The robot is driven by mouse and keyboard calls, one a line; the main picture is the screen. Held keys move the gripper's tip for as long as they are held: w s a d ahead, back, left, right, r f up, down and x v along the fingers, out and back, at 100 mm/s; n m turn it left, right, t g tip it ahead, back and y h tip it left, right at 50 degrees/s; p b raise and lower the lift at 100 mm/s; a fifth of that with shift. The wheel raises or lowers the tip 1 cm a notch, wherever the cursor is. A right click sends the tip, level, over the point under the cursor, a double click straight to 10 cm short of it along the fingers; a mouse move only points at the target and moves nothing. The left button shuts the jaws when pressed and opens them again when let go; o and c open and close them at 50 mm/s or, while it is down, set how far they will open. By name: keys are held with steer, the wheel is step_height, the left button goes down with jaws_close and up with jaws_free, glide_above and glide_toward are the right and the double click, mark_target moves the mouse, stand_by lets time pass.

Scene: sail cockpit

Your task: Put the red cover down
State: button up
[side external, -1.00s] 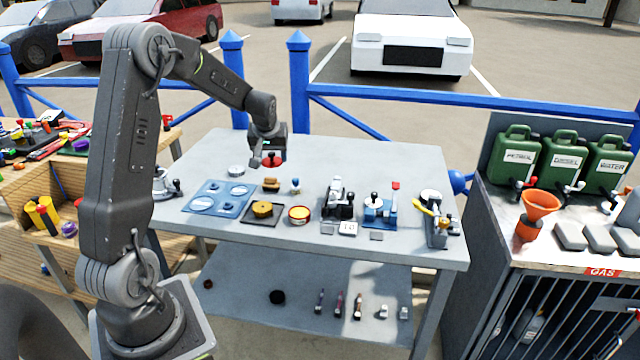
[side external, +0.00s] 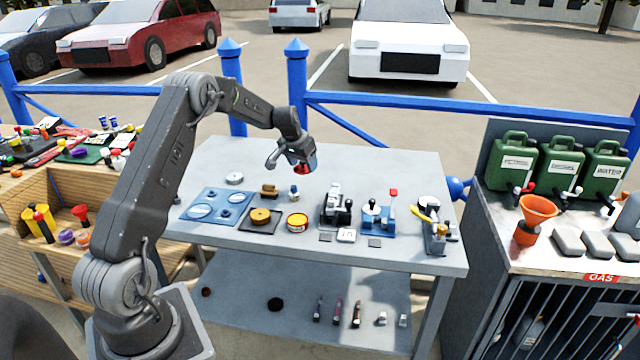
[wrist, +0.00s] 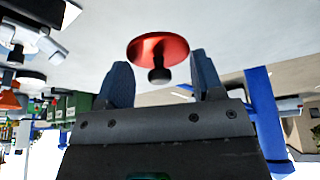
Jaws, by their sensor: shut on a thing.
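The red cover (side external: 303,169) is a round red disc with a black knob. It hangs below my gripper (side external: 300,160), above the back middle of the grey table (side external: 370,170), apart from the tabletop. In the wrist view the red cover (wrist: 150,45) and its black knob show between the two blue-grey fingers of my gripper (wrist: 160,78). My gripper is shut on the cover by its knob; the exact contact is hard to make out.
Below and in front stand a blue plate with white discs (side external: 236,196), a yellow-topped round piece (side external: 261,215), a red-rimmed tin (side external: 297,222) and several lever devices (side external: 336,205). The back right of the tabletop is clear. A blue fence (side external: 400,101) runs behind.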

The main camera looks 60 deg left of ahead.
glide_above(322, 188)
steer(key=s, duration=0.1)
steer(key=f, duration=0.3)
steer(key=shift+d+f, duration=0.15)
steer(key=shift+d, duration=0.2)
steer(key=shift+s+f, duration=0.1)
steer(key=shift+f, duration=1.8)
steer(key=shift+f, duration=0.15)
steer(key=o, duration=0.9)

# Instruction:
Copy nothing but the lines above from the one with "Scene: sail cockpit" to the one with "[wrist, +0.00s]", inclusive, word for word. Leave every picture out.

# Correct answer:
Scene: sail cockpit

Your task: Put the red cover down
State: button up
[side external, -1.00s] 
[side external, +0.00s] 
[wrist, +0.00s] 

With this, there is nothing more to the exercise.